_Supplied information_
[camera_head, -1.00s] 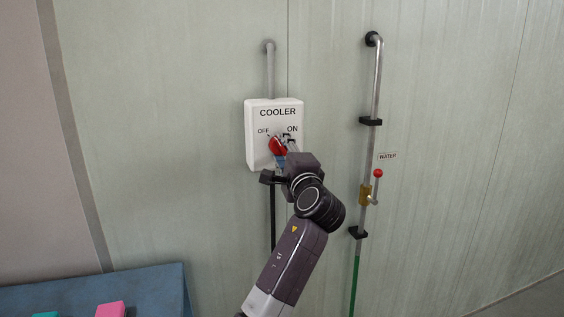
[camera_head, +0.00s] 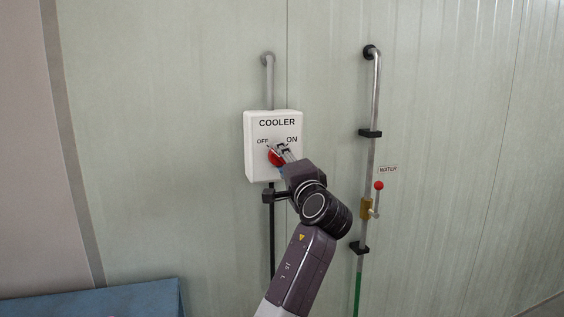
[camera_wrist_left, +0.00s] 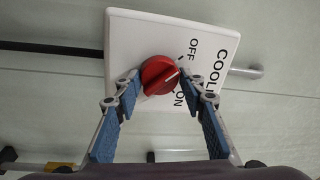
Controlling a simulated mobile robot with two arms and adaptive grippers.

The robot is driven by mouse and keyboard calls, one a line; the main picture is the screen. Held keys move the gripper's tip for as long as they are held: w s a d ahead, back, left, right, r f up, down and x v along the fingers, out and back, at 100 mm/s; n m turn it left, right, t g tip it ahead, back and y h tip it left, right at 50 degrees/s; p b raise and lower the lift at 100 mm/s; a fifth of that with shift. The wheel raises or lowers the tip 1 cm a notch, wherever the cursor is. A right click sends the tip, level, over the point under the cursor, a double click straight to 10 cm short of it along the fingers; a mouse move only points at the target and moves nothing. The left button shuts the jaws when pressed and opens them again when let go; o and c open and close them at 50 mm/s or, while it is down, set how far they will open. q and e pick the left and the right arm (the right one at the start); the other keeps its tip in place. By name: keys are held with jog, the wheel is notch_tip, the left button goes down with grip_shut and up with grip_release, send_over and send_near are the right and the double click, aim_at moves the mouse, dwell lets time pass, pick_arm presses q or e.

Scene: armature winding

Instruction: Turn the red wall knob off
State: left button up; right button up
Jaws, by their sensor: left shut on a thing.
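The red knob (camera_head: 274,158) sits on a white box (camera_head: 254,150) on the wall, marked COOLER, OFF at left and ON at right. My left gripper (camera_head: 281,153) reaches the knob from the lower right. In the wrist view its two fingers (camera_wrist_left: 162,80) stand on either side of the knob, shut on it. The fingers hide part of the knob in the head view. My right gripper is not in view.
A vertical pipe (camera_head: 375,100) with a red-tipped water valve (camera_head: 379,185) runs down the wall to the right. A grey pipe (camera_head: 268,80) enters the box from above. A blue surface (camera_head: 110,300) is at lower left. The wall between them is clear.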

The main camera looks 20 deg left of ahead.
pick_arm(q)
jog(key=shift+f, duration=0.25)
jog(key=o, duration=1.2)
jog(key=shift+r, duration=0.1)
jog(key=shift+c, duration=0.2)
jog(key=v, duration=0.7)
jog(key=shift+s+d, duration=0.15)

_Exercise aim_
Repeat exactly, and only, the lines from the line with "Instruction: Turn the red wall knob off" through the end of the listing above, both ends included.

_Task result_
Instruction: Turn the red wall knob off
State: left button up; right button up
Jaws, by their sensor: left shut on a thing.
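The red knob (camera_head: 274,158) sits on a white box (camera_head: 254,150) on the wall, marked COOLER, OFF at left and ON at right. My left gripper (camera_head: 281,153) reaches the knob from the lower right. In the wrist view its two fingers (camera_wrist_left: 162,80) stand on either side of the knob, shut on it. The fingers hide part of the knob in the head view. My right gripper is not in view.
A vertical pipe (camera_head: 375,100) with a red-tipped water valve (camera_head: 379,185) runs down the wall to the right. A grey pipe (camera_head: 268,80) enters the box from above. A blue surface (camera_head: 110,300) is at lower left. The wall between them is clear.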

The main camera looks 20 deg left of ahead.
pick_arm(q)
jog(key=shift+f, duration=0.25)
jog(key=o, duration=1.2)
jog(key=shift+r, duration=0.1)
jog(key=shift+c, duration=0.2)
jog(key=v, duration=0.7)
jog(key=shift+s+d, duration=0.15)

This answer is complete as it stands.